• **Collection entries**
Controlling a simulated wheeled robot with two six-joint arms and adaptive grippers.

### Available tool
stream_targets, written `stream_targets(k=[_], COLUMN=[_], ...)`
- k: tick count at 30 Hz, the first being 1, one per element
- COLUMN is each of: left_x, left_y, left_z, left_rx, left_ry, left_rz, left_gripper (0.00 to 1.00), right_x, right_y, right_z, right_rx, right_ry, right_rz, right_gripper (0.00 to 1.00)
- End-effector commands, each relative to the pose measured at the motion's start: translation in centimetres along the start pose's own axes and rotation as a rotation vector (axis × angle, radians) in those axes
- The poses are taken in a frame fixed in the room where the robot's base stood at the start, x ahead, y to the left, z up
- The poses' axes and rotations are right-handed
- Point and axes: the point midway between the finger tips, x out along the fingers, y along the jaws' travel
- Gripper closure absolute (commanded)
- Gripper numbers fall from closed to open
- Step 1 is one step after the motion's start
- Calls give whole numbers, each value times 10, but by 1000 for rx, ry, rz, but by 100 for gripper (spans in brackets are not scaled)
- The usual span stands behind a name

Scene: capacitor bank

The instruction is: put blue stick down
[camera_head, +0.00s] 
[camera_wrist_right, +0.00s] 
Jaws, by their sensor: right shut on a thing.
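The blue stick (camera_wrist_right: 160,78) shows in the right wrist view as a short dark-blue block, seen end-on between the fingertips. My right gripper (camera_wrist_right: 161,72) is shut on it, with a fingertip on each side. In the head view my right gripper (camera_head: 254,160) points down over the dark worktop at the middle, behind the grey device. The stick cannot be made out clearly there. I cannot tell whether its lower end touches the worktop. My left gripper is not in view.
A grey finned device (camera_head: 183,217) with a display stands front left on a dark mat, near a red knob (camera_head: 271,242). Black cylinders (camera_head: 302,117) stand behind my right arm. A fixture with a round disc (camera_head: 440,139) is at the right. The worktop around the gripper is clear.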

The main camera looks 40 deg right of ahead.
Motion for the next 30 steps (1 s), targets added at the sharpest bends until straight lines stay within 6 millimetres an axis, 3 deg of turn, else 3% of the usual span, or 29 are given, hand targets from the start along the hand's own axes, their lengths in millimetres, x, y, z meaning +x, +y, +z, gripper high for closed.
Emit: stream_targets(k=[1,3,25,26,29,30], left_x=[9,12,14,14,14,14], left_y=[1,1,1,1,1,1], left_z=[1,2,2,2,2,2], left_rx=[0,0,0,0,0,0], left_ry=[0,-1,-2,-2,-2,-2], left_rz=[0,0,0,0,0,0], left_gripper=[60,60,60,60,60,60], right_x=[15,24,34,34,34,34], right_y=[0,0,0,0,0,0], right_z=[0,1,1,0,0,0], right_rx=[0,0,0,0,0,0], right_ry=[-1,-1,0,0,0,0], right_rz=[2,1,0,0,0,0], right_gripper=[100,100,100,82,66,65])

* * *

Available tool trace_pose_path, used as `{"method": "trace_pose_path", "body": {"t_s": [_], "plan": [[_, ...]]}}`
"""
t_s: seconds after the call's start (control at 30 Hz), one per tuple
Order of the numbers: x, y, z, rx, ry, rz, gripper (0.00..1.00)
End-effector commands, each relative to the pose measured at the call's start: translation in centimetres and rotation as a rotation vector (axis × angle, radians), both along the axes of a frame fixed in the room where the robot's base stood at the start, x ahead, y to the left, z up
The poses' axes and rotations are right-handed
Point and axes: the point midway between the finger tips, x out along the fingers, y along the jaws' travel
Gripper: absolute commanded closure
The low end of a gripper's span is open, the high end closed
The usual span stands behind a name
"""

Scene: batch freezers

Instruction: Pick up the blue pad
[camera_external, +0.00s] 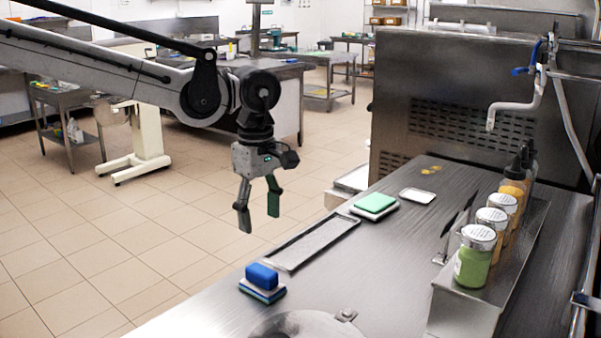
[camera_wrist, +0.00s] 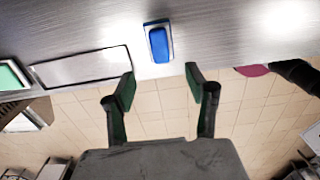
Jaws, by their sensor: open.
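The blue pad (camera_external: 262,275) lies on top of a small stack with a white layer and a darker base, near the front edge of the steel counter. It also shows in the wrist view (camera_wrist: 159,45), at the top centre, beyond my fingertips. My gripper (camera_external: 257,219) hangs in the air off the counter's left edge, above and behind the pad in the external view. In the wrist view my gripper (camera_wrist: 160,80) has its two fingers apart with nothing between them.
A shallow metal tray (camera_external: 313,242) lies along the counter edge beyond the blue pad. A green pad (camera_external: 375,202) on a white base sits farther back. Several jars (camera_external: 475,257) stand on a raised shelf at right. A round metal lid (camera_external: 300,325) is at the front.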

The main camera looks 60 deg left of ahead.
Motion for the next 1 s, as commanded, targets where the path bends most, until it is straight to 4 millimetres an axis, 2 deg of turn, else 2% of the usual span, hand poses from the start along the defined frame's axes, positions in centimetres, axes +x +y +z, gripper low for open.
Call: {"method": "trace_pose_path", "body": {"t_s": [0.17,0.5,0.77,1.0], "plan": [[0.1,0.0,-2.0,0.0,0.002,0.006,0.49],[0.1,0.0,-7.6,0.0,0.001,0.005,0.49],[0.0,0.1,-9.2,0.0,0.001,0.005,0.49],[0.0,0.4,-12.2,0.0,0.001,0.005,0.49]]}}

• **Set problem**
Copy out only the lines above from the one with "- Step 1 is one step after the motion's start" to the one with "[camera_wrist_right, +0.00s]", inclusive, exactly as they stand.

• **Finished exercise**
- Step 1 is one step after the motion's start
- Calls give whole numbers, each value times 10, but by 1000 for rx, ry, rz, but by 100 for gripper (spans in brackets are not scaled)
- The usual span stands behind a name

Scene: capacitor bank

The instruction is: put blue stick down
[camera_head, +0.00s] 
[camera_wrist_right, +0.00s] 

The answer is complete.